— BEGIN —

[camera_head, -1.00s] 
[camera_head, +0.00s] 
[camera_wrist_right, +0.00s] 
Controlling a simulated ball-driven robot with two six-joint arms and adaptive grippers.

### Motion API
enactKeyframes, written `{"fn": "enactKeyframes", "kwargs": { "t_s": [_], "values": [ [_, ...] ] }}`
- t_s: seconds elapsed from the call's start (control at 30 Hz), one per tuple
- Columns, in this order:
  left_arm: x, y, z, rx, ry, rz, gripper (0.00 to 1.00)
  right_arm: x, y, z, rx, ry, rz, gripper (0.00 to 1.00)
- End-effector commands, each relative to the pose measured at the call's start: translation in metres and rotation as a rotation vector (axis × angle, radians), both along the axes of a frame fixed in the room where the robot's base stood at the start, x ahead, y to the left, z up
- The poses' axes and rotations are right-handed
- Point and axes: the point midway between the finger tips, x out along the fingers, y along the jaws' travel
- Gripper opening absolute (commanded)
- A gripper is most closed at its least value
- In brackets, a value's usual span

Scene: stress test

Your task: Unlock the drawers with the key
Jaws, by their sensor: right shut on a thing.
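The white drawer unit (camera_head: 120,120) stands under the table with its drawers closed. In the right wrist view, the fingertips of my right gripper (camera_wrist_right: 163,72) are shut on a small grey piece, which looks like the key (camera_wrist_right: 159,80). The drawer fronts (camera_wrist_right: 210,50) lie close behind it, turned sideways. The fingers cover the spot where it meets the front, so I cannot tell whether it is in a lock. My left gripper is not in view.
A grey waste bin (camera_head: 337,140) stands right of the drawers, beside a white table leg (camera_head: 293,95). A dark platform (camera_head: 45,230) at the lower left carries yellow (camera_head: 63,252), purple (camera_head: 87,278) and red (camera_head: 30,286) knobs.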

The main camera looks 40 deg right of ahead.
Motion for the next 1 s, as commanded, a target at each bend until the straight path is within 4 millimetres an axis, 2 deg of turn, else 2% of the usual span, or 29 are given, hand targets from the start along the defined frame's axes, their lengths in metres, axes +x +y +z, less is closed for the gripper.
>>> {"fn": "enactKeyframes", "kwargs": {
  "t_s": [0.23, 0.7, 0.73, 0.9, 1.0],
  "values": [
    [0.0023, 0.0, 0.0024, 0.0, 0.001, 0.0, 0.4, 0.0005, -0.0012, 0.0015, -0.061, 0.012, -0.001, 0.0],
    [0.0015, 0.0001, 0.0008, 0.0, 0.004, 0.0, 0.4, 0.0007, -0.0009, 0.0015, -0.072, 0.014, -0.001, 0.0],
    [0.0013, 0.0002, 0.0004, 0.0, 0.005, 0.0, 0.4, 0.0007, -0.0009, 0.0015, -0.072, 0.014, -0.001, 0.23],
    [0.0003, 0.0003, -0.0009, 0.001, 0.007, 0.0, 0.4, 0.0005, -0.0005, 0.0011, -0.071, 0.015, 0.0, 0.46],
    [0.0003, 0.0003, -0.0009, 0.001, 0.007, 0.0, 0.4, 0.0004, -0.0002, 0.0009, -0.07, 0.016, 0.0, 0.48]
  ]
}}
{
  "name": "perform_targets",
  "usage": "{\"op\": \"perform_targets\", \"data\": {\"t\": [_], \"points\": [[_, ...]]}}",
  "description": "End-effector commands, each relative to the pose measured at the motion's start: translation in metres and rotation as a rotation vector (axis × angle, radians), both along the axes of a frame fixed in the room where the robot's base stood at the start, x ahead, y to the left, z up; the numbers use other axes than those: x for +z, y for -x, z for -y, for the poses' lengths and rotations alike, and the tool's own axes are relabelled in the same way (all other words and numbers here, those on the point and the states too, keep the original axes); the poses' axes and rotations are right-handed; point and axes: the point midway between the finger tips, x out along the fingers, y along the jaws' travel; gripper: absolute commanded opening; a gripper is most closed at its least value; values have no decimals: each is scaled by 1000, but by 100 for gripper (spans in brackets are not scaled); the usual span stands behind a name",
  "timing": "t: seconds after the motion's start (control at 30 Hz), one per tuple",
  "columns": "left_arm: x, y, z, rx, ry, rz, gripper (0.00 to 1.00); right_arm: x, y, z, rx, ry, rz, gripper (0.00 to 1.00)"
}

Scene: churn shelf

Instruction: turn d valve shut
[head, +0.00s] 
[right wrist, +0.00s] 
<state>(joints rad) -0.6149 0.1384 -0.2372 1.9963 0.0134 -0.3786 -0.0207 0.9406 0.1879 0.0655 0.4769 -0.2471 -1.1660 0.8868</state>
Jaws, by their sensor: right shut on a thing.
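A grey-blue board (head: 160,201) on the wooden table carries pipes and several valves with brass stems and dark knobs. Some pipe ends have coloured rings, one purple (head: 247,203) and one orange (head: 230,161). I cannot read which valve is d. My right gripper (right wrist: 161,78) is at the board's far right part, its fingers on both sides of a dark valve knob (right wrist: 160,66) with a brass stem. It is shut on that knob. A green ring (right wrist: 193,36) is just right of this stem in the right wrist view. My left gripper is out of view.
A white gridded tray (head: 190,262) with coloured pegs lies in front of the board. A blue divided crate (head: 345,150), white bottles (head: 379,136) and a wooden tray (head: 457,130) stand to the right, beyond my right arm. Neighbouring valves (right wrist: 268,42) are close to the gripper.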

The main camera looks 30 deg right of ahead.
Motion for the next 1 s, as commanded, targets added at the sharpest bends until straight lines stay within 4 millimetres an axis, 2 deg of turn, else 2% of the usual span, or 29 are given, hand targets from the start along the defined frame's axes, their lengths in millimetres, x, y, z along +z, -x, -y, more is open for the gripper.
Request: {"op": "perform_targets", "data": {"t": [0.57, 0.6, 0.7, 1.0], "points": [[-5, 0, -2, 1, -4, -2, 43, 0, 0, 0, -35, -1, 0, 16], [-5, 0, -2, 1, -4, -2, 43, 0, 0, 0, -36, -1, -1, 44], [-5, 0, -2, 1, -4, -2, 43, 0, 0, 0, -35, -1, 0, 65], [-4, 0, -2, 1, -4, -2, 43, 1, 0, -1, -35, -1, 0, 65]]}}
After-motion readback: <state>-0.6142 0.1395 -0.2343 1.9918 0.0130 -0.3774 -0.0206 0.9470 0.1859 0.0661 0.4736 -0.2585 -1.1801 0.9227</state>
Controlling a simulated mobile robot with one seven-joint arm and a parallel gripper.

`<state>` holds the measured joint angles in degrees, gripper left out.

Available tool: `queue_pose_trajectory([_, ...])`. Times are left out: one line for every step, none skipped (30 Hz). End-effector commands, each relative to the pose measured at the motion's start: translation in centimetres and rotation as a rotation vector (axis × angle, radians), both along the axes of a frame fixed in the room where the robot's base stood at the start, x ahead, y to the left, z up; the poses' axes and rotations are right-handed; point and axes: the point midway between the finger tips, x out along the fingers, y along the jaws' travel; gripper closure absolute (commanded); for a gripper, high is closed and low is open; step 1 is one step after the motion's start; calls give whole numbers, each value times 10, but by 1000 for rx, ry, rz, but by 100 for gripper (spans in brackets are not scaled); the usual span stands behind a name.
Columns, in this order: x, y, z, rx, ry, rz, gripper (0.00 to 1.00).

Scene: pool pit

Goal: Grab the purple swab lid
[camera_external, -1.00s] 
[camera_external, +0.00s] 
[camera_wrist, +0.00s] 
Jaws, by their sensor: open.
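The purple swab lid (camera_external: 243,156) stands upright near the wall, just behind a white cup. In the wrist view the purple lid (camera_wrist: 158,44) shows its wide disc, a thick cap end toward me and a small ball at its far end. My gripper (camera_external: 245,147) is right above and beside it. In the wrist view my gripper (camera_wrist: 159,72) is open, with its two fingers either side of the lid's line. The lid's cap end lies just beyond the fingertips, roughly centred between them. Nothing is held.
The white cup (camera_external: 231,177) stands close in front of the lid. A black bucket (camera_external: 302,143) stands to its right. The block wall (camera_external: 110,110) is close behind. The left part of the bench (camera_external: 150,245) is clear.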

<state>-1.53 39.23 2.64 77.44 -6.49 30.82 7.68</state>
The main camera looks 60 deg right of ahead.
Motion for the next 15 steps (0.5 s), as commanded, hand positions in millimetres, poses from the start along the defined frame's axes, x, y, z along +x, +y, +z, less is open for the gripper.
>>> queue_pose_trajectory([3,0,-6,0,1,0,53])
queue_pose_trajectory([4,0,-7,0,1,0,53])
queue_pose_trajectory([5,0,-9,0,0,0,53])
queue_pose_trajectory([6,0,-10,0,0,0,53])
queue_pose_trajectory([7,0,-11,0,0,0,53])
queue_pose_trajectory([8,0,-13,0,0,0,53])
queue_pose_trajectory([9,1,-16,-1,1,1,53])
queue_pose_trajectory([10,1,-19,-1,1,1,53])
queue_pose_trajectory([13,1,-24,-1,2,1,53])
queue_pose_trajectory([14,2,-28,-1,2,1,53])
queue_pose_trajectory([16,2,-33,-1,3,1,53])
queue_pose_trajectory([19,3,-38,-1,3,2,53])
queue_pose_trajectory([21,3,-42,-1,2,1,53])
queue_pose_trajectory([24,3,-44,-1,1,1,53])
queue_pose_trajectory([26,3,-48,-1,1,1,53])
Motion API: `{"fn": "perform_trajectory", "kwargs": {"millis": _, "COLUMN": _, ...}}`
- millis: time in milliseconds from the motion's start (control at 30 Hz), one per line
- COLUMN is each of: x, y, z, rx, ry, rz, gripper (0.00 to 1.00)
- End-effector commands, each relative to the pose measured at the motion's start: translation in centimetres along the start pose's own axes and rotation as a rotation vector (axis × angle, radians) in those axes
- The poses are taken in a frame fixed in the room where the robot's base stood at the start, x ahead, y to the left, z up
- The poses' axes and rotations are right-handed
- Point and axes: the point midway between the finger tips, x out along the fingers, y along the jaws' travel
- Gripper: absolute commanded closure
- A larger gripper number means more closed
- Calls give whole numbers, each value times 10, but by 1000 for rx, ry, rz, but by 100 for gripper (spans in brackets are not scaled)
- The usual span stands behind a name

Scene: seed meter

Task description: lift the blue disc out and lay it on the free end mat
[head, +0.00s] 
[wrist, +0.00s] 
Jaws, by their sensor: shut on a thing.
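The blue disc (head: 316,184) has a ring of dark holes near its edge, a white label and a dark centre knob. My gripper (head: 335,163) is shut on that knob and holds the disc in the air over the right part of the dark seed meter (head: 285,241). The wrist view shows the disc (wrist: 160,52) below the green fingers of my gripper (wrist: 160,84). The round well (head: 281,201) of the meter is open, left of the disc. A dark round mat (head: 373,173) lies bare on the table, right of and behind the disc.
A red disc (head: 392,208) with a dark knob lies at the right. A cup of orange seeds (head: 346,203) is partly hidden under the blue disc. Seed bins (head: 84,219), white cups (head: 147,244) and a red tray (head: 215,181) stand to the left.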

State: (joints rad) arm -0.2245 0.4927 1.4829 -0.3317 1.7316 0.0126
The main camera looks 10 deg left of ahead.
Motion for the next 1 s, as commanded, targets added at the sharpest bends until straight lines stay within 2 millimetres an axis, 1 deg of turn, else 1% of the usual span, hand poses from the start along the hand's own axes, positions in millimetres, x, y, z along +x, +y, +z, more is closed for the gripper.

— END —

* Exercise objective:
Starting at the top of the data above, repeat every line exactly until the line containing "Your task: Unlock the drawers with the key" has been given, then stop.

* Answer for the task:
[camera_head, -1.00s] 
[camera_head, +0.00s] 
[camera_wrist_right, +0.00s] 
Controlling a simulated ball-driven robot with two six-joint arms and adaptive grippers.

### Motion API
enactKeyframes, written `{"fn": "enactKeyframes", "kwargs": { "t_s": [_], "values": [ [_, ...] ] }}`
- t_s: seconds elapsed from the call's start (control at 30 Hz), one per tuple
- Columns, in this order:
  left_arm: x, y, z, rx, ry, rz, gripper (0.00 to 1.00)
  right_arm: x, y, z, rx, ry, rz, gripper (0.00 to 1.00)
- End-effector commands, each relative to the pose measured at the call's start: translation in metres and rotation as a rotation vector (axis × angle, radians), both along the axes of a frame fixed in the room where the robot's base stood at the start, x ahead, y to the left, z up
- The poses' axes and rotations are right-handed
- Point and axes: the point midway between the finger tips, x out along the fingers, y along the jaws' travel
- Gripper opening absolute (commanded)
- A gripper is most closed at its least value
- In brackets, a value's usual span

Scene: stress test

Your task: Unlock the drawers with the key

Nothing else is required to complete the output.